▶ **Data shown**

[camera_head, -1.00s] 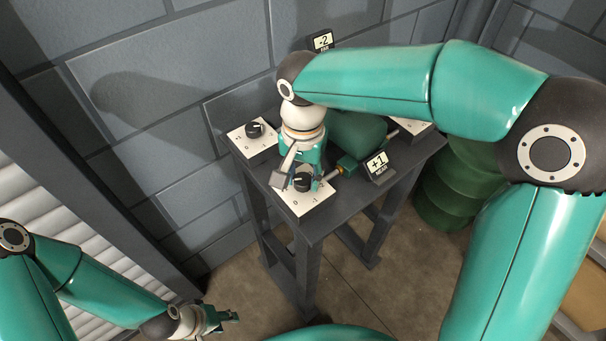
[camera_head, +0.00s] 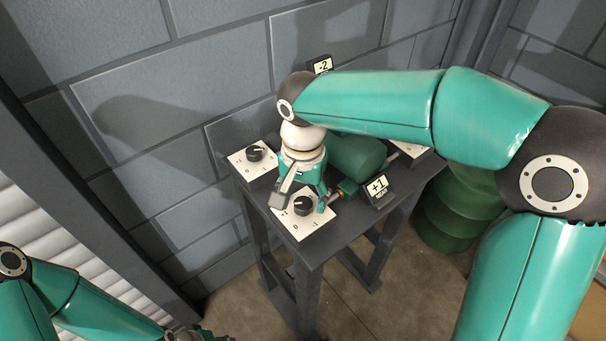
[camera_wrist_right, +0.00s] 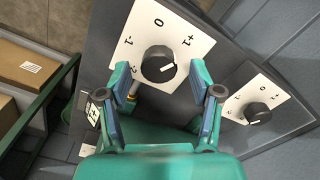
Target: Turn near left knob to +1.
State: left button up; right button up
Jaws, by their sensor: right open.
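The near left knob (camera_head: 303,206) is black and round on a white dial plate (camera_head: 299,225) at the table's near corner. In the right wrist view the same knob (camera_wrist_right: 158,64) shows a white pointer mark aimed right and slightly up, a little below the +1 mark. My right gripper (camera_head: 299,199) is open. In its wrist view its fingertips (camera_wrist_right: 159,76) stand on either side of the knob, with gaps showing. My left gripper (camera_head: 205,336) is at the bottom edge, mostly cut off; its jaws cannot be made out.
A small "+1" sign (camera_head: 378,188) stands on the table near the knob, and a "-2" sign (camera_head: 321,65) farther back. Another knob (camera_head: 255,153) is at the far left. A dark green rounded housing (camera_head: 357,157) sits mid-table. A green drum (camera_head: 447,212) stands at right.

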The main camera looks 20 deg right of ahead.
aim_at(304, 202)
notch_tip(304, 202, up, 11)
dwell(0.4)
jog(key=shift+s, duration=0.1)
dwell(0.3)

▶ **Task prompt**
Retype the whole listing, keeping every line identical and omitting all pictures.

▶ **Exercise response**
[camera_head, -1.00s] 
[camera_head, +0.00s] 
[camera_wrist_right, +0.00s] 
Target: Turn near left knob to +1.
State: left button up; right button up
Jaws, by their sensor: right open.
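The near left knob (camera_head: 303,206) is black and round on a white dial plate (camera_head: 299,225) at the table's near corner. In the right wrist view the same knob (camera_wrist_right: 158,64) shows a white pointer mark aimed right and slightly up, a little below the +1 mark. My right gripper (camera_head: 299,199) is open. In its wrist view its fingertips (camera_wrist_right: 159,76) stand on either side of the knob, with gaps showing. My left gripper (camera_head: 205,336) is at the bottom edge, mostly cut off; its jaws cannot be made out.
A small "+1" sign (camera_head: 378,188) stands on the table near the knob, and a "-2" sign (camera_head: 321,65) farther back. Another knob (camera_head: 255,153) is at the far left. A dark green rounded housing (camera_head: 357,157) sits mid-table. A green drum (camera_head: 447,212) stands at right.

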The main camera looks 20 deg right of ahead.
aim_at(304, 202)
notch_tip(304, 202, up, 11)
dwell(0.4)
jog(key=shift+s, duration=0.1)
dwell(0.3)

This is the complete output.